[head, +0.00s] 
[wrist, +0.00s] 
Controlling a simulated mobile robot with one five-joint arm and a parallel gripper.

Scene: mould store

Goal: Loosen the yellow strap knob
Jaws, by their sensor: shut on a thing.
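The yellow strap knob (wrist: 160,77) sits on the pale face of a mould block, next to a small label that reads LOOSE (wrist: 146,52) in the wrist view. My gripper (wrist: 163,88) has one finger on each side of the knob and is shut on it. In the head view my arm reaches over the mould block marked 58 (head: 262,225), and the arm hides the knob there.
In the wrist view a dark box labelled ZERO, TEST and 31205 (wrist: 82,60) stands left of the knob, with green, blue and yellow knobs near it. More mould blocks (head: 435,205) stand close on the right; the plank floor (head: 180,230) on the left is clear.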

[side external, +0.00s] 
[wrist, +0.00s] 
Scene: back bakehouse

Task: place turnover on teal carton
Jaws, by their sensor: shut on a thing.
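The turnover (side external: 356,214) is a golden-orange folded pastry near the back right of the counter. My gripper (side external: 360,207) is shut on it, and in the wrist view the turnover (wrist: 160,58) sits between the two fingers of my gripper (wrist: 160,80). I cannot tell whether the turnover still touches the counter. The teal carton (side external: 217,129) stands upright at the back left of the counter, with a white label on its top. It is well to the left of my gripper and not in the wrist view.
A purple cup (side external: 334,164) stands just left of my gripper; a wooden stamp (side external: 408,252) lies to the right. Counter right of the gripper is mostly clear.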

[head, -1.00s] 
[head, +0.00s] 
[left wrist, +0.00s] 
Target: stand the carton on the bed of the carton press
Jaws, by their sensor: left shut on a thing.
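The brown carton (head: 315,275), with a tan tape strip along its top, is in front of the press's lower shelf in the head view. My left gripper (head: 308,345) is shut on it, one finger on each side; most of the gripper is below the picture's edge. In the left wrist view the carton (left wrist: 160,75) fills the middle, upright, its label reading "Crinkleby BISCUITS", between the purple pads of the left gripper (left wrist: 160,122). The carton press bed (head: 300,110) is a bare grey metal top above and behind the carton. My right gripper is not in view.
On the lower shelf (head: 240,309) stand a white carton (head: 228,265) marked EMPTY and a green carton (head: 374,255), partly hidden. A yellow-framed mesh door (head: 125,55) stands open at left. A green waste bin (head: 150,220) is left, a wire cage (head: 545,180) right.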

____

▸ TASK DETAILS
Retype nothing except the lines from the line holding "Target: stand the" through the last line of the entries, both included.

▸ EXERCISE RESULT
Target: stand the carton on the bed of the carton press
Jaws, by their sensor: left shut on a thing.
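The brown carton (head: 315,275), with a tan tape strip along its top, is in front of the press's lower shelf in the head view. My left gripper (head: 308,345) is shut on it, one finger on each side; most of the gripper is below the picture's edge. In the left wrist view the carton (left wrist: 160,75) fills the middle, upright, its label reading "Crinkleby BISCUITS", between the purple pads of the left gripper (left wrist: 160,122). The carton press bed (head: 300,110) is a bare grey metal top above and behind the carton. My right gripper is not in view.
On the lower shelf (head: 240,309) stand a white carton (head: 228,265) marked EMPTY and a green carton (head: 374,255), partly hidden. A yellow-framed mesh door (head: 125,55) stands open at left. A green waste bin (head: 150,220) is left, a wire cage (head: 545,180) right.

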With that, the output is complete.